TO DO :: Pull every line containing "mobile" out of the material below.

- - - - -

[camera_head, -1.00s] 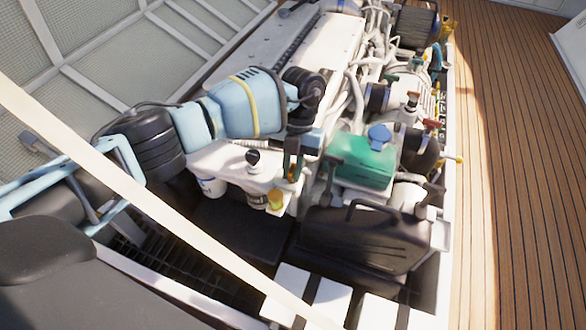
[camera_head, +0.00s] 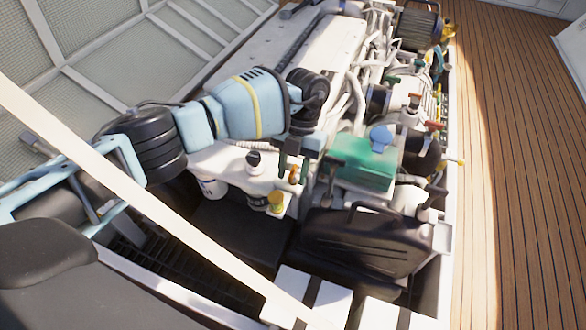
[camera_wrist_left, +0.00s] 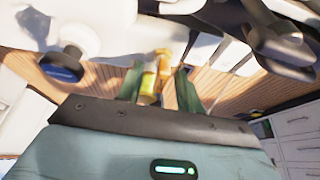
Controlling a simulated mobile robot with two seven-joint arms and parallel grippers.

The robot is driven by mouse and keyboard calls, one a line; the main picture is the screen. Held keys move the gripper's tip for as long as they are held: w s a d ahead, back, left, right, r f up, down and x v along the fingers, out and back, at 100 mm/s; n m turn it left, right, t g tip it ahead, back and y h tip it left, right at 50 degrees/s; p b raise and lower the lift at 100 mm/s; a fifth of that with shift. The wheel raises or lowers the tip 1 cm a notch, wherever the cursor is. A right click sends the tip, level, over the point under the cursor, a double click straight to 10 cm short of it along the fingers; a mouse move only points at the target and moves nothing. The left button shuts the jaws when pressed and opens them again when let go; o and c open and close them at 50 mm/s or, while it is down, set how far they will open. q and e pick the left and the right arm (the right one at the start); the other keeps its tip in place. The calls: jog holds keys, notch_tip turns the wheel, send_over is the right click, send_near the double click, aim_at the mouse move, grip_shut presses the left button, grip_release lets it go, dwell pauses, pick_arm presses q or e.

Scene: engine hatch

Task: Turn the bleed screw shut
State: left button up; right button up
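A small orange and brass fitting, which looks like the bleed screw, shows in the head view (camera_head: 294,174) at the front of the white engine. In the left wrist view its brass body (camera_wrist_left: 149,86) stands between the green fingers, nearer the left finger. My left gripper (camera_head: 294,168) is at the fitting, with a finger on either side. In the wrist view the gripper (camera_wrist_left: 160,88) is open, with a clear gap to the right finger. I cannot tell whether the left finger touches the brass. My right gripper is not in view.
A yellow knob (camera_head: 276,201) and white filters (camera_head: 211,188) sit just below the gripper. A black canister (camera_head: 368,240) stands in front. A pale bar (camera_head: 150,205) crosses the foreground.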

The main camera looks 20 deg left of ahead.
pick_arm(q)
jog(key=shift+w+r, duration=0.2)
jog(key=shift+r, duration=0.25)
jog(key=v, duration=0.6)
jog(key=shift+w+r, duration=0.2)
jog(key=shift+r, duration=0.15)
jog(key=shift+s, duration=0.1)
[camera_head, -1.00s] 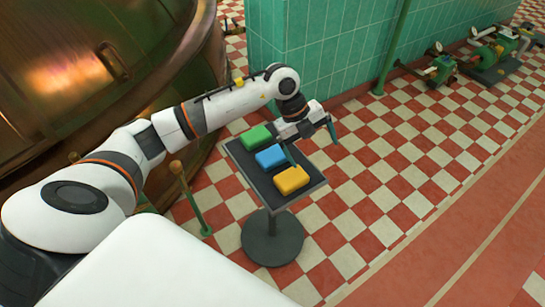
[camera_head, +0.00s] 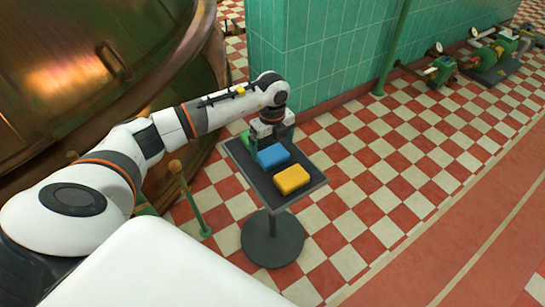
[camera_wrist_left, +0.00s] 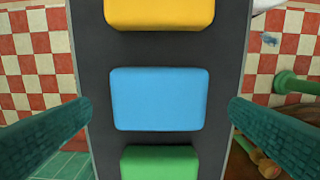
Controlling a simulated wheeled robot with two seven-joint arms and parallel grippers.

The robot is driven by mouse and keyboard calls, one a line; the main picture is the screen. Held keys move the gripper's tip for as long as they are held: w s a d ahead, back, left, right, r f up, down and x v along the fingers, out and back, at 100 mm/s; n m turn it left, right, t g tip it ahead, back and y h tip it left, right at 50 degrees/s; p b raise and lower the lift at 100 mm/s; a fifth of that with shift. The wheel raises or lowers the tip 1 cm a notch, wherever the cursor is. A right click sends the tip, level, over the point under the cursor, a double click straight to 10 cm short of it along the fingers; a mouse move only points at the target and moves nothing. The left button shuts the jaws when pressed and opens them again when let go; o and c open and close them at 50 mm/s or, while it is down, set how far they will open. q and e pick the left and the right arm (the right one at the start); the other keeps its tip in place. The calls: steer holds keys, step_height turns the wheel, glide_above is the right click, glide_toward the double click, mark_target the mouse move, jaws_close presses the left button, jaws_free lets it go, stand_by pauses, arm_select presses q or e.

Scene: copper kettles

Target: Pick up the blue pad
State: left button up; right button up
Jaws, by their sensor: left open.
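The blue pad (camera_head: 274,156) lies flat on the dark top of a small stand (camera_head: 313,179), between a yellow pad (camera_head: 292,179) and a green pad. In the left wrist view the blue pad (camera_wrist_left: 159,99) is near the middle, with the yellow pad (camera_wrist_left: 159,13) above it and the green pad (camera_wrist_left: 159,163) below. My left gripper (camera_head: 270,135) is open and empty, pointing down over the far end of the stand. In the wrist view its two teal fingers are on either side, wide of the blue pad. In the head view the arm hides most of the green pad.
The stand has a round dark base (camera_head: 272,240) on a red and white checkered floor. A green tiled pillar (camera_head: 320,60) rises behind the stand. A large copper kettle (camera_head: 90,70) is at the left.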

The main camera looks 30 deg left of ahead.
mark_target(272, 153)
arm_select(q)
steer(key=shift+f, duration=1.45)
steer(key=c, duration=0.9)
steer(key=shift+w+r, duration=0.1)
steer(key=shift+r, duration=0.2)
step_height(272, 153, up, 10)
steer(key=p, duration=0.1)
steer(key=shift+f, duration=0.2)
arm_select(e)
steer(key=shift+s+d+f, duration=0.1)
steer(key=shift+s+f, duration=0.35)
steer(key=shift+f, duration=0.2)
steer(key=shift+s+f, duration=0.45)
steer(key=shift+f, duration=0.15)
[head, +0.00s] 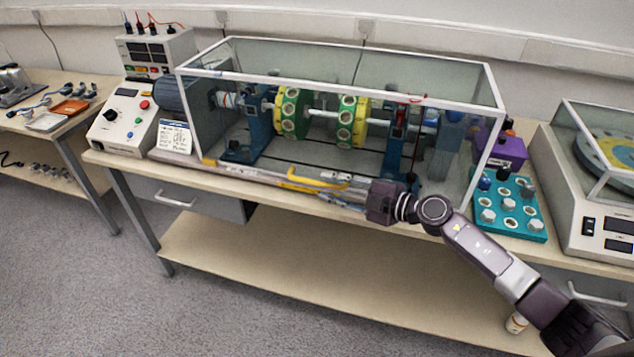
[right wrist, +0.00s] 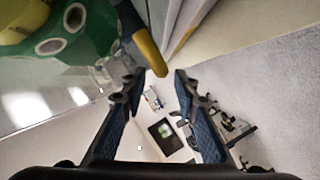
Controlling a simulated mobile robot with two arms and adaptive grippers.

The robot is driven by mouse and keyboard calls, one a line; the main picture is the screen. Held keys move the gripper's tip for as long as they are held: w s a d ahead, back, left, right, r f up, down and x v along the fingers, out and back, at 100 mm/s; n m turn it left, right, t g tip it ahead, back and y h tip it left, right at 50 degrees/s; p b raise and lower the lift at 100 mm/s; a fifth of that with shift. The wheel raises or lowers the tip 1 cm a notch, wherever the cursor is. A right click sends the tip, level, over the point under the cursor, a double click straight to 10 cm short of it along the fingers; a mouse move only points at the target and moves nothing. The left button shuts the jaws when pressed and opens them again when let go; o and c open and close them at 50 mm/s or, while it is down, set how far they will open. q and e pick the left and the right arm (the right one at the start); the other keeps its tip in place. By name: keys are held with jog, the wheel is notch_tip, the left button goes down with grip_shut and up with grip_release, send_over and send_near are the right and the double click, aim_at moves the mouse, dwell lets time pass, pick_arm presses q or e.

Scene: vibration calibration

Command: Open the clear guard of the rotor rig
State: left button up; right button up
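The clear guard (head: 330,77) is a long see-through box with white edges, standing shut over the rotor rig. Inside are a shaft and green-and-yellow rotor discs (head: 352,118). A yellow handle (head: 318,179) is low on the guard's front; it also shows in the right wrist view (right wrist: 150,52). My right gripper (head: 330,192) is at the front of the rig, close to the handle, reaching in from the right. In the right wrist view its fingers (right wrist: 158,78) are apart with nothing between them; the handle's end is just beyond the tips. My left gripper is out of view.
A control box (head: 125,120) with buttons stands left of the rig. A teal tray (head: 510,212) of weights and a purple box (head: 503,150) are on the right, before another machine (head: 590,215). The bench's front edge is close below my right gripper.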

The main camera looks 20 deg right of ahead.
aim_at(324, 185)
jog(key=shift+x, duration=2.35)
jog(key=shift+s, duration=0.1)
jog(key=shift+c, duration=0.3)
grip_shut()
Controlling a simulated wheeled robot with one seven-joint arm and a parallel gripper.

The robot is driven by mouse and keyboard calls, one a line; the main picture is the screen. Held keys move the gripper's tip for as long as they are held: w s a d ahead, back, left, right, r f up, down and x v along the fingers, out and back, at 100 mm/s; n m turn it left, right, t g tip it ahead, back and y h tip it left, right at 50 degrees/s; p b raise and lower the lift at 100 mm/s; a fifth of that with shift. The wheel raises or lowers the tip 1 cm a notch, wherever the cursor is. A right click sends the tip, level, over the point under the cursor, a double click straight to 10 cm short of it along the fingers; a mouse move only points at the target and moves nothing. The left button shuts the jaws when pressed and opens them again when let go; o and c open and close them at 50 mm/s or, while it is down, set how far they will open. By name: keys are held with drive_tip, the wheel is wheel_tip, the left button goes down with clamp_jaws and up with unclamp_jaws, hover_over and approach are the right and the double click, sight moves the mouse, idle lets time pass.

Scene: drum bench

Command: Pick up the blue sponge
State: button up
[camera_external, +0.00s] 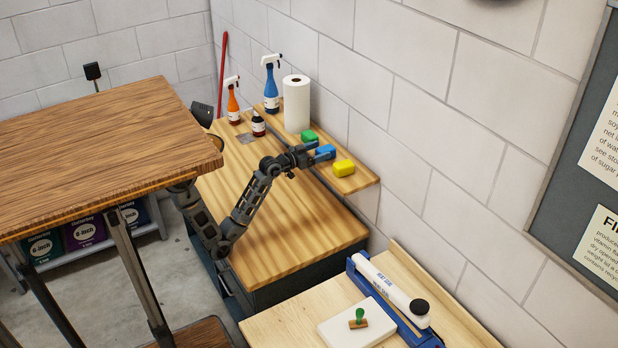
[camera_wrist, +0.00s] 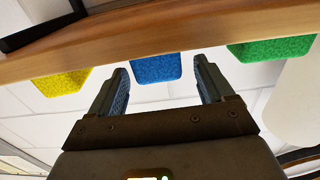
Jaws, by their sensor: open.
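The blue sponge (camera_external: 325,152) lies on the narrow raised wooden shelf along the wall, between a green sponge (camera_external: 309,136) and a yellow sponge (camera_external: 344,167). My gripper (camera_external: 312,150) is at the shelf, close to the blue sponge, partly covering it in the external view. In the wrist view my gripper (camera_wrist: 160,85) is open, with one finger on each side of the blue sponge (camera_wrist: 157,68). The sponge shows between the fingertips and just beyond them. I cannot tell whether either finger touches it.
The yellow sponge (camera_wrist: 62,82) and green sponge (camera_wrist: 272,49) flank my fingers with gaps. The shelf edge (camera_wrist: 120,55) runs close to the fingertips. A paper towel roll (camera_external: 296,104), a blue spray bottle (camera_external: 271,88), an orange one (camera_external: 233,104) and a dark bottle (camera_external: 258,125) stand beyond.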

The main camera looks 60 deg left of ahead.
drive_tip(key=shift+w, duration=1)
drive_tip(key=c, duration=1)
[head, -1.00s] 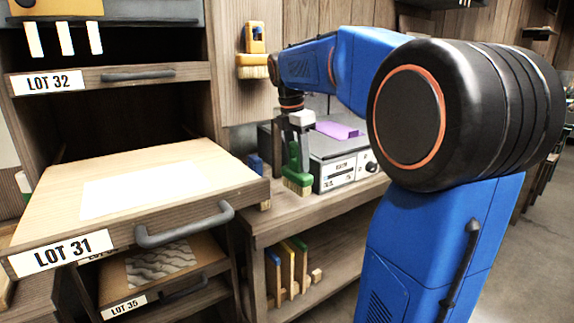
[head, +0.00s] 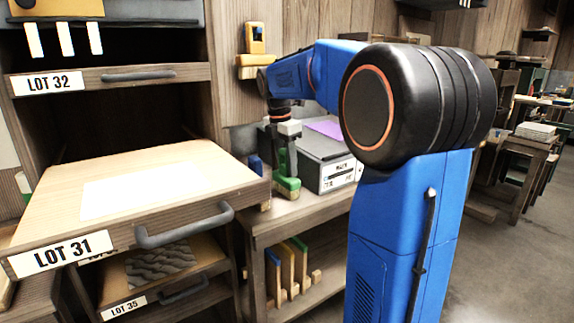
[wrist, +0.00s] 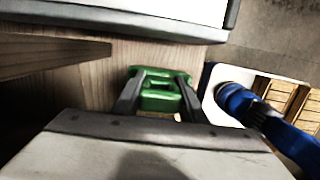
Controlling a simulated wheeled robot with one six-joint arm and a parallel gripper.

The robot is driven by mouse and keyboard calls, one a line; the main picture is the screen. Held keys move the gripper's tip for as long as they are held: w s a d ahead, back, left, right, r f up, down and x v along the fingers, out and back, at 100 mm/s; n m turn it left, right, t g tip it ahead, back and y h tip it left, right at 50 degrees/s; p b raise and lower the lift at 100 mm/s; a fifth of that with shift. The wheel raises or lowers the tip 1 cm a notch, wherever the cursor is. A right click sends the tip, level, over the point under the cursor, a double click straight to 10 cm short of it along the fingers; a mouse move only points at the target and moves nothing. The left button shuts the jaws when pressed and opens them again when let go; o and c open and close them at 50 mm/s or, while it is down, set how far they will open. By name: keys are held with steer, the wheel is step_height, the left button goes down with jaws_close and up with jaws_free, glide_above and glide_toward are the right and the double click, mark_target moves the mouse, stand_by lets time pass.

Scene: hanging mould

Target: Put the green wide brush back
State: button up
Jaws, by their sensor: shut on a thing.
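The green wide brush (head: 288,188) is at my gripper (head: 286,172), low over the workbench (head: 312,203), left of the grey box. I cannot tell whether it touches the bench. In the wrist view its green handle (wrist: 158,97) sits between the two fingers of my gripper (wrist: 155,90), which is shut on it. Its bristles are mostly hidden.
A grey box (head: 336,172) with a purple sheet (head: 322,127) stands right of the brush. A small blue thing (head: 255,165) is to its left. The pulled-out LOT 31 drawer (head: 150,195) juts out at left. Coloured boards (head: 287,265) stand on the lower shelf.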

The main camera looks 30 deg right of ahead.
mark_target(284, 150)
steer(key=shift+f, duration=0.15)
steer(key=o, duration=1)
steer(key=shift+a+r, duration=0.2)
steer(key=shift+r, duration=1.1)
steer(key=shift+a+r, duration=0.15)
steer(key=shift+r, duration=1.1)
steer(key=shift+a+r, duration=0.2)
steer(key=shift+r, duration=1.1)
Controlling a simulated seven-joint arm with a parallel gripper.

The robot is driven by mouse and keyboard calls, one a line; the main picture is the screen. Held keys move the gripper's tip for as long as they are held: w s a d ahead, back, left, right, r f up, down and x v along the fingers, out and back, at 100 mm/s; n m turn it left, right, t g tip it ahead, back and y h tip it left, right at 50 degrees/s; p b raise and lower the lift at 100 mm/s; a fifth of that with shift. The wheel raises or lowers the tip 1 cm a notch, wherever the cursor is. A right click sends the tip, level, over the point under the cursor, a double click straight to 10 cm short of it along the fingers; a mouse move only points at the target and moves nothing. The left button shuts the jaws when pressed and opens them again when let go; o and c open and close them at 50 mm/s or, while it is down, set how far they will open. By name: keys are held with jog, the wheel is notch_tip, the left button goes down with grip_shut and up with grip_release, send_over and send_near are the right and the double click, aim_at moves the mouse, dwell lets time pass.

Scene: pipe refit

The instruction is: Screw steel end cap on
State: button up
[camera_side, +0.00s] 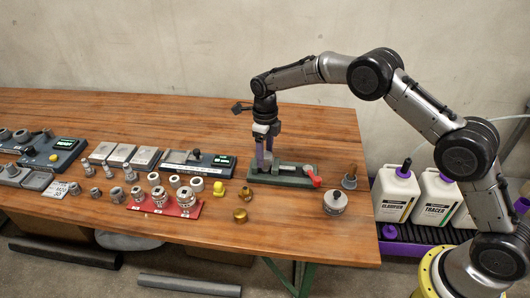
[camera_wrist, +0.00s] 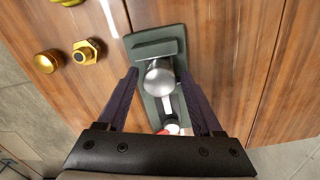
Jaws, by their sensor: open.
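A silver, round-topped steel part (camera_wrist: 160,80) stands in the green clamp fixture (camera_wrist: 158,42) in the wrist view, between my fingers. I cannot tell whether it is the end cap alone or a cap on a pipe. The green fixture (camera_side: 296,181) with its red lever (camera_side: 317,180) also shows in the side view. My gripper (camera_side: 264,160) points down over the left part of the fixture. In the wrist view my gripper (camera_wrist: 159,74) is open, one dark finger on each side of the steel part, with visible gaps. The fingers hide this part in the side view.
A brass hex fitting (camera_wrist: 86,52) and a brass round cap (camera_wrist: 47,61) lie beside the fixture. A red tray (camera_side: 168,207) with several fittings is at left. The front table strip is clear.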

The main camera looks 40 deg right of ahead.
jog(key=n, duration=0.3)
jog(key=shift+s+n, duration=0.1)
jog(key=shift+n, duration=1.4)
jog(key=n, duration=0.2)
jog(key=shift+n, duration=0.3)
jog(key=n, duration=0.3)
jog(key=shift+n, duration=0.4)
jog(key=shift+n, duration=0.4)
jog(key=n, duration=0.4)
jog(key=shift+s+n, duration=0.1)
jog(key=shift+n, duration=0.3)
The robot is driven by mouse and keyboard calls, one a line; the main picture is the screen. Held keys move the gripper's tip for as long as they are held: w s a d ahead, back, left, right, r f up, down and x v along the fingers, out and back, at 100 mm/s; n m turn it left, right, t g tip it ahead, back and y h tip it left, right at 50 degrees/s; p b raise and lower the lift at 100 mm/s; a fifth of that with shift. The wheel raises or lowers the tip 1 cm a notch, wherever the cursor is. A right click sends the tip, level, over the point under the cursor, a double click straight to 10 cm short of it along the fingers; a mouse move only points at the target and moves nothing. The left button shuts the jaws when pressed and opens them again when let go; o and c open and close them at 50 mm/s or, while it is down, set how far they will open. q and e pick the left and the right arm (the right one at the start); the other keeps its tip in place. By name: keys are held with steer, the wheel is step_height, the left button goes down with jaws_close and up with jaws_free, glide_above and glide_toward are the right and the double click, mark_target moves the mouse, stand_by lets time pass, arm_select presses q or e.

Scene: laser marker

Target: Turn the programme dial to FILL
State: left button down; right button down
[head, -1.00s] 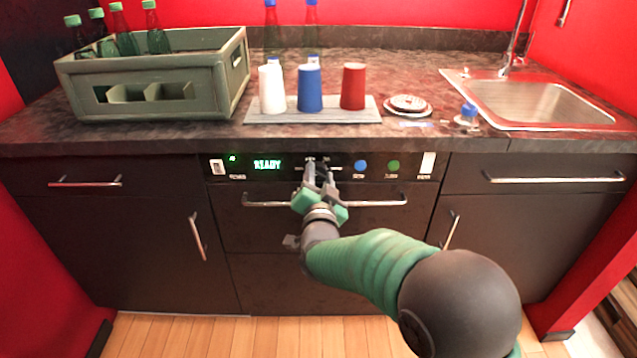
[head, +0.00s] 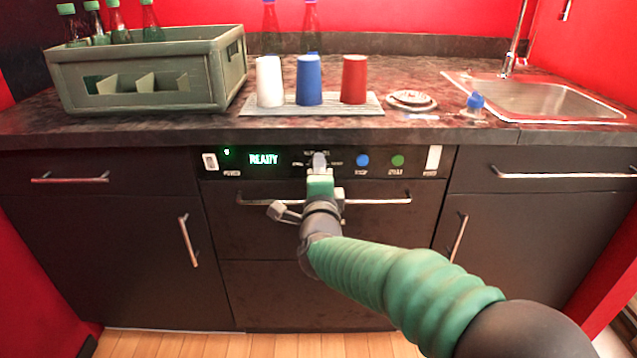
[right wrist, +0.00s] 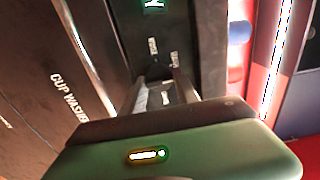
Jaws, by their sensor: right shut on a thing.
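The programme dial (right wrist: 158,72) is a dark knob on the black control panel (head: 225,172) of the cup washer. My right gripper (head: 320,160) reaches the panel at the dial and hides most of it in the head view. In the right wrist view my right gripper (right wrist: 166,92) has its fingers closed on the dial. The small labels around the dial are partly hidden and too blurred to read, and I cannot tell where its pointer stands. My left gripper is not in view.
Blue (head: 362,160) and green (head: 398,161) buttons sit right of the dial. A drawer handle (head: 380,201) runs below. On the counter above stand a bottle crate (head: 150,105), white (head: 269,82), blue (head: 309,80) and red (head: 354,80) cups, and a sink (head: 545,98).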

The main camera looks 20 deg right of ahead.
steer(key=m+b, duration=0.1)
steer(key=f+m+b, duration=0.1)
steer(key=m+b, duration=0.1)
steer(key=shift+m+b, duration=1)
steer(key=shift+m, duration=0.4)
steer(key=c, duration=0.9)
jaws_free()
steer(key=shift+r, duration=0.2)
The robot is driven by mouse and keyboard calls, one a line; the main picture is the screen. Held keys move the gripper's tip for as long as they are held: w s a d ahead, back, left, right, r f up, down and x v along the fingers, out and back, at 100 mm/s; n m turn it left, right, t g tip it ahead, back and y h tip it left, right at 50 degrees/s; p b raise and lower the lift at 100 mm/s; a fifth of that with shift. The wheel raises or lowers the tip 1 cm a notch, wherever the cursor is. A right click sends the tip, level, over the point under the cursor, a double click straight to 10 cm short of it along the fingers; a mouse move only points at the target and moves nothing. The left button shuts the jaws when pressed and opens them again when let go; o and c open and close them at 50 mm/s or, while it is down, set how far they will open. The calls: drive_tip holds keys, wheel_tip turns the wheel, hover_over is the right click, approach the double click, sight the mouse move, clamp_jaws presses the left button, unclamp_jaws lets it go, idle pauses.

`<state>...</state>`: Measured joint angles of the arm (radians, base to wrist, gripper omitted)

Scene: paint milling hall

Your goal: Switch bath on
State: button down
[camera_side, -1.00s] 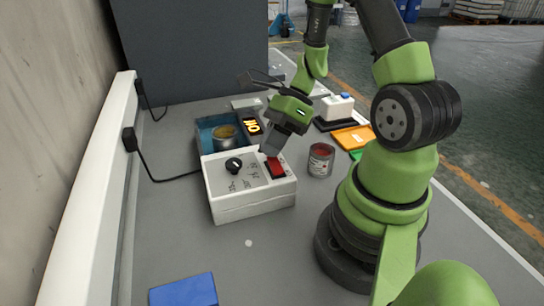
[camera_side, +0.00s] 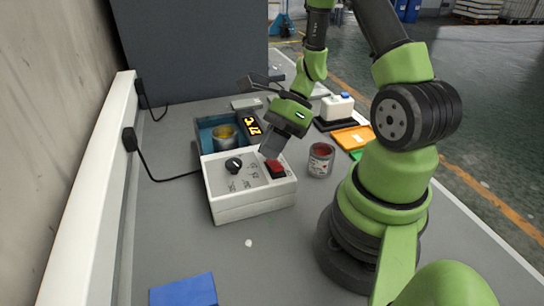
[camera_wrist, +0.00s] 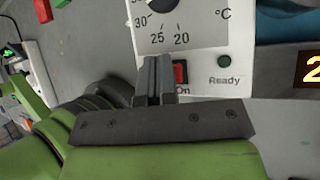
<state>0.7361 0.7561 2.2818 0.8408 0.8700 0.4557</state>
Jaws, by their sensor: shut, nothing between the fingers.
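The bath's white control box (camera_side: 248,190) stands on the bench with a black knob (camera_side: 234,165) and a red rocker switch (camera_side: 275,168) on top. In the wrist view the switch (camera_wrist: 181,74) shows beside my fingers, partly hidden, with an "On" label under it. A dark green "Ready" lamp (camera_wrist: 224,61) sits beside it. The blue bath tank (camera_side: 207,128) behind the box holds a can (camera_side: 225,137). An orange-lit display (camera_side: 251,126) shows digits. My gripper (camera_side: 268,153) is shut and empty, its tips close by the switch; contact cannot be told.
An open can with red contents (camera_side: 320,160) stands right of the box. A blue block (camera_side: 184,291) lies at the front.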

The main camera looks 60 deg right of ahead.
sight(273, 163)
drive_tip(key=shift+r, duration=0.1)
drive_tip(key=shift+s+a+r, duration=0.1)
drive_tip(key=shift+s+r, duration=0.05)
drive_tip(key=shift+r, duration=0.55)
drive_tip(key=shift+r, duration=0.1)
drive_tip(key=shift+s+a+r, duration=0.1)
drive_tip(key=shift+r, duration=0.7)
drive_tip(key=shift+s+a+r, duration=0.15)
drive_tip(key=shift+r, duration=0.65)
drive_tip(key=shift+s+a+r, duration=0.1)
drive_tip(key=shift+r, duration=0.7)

- - - - -

COMPLETE OUTPUT ::
Controlling a simulated mobile robot with two seven-joint arms and parallel grippers.
Controlling a simulated mobile robot with two arms and adaptive grippers.

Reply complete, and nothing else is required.